— BEGIN RECORDS SHOWN —
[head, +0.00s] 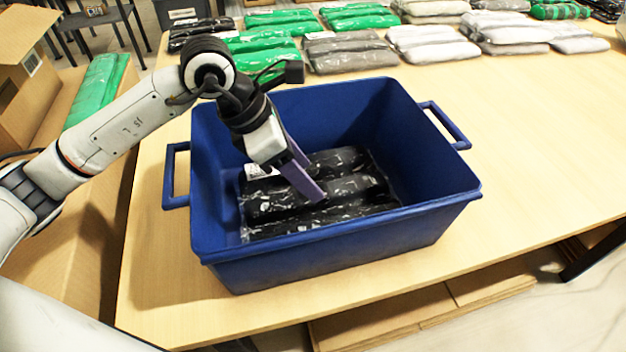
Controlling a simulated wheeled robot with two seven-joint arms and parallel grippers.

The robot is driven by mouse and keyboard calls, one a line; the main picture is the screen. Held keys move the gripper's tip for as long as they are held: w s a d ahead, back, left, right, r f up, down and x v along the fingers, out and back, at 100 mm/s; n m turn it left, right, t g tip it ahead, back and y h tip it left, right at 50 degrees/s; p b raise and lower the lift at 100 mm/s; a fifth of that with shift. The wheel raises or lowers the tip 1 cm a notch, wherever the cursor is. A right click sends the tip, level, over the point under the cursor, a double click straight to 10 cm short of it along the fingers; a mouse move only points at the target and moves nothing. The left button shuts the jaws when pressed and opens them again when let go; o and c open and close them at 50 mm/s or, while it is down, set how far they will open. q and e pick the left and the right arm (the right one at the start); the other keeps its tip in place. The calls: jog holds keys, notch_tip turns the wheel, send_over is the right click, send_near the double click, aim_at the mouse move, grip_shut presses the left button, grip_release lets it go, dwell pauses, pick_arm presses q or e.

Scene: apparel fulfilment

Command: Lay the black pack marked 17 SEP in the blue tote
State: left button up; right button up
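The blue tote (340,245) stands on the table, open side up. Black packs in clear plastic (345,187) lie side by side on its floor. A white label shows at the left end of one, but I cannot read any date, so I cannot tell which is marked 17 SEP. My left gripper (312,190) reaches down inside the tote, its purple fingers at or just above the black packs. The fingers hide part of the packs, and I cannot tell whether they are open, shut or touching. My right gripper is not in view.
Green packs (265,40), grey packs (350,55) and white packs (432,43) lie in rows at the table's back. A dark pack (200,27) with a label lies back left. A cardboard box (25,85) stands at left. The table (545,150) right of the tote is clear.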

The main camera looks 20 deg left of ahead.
— END RECORDS SHOWN —
— BEGIN RECORDS SHOWN —
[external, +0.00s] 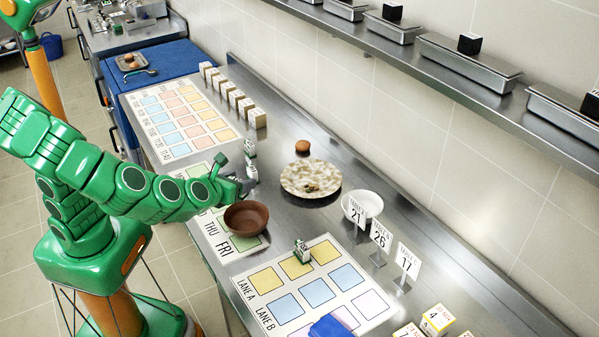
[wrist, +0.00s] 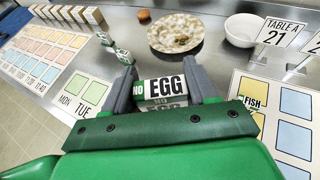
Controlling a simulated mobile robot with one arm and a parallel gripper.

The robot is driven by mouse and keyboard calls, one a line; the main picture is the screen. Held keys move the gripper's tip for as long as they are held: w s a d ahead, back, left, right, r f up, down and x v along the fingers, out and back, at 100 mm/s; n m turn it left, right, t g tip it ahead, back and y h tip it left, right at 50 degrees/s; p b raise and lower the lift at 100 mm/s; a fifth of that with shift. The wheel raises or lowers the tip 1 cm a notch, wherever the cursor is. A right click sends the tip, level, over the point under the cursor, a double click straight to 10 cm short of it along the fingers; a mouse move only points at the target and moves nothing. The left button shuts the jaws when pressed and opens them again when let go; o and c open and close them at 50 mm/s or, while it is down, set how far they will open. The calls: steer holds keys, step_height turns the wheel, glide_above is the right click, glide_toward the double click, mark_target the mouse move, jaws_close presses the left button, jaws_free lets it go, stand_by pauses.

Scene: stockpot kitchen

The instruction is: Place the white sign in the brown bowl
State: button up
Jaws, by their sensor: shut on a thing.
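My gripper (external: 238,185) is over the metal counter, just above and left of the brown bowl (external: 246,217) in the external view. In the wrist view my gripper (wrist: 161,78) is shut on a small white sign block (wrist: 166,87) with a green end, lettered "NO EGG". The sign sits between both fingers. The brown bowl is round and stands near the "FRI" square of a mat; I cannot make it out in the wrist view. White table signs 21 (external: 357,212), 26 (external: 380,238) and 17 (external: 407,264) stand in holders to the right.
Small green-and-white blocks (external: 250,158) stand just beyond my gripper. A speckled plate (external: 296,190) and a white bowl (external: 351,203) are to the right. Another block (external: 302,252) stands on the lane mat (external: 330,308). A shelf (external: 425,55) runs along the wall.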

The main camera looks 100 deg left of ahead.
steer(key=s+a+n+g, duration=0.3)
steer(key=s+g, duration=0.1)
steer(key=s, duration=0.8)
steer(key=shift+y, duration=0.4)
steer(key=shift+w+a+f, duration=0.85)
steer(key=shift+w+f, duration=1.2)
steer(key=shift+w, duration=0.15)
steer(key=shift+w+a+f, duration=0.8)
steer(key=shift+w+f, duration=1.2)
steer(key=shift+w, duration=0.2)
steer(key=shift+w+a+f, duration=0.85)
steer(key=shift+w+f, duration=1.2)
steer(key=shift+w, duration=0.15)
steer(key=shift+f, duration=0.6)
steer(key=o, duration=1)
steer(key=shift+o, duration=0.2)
— END RECORDS SHOWN —
▸ DIRECTION: Only the lines from the one bearing "Scene: stockpot kitchen" through the one bearing "State: button up" should be repeated, exactly as given.

▸ ANSWER TO THIS PROBLEM:
Scene: stockpot kitchen

The instruction is: Place the white sign in the brown bowl
State: button up

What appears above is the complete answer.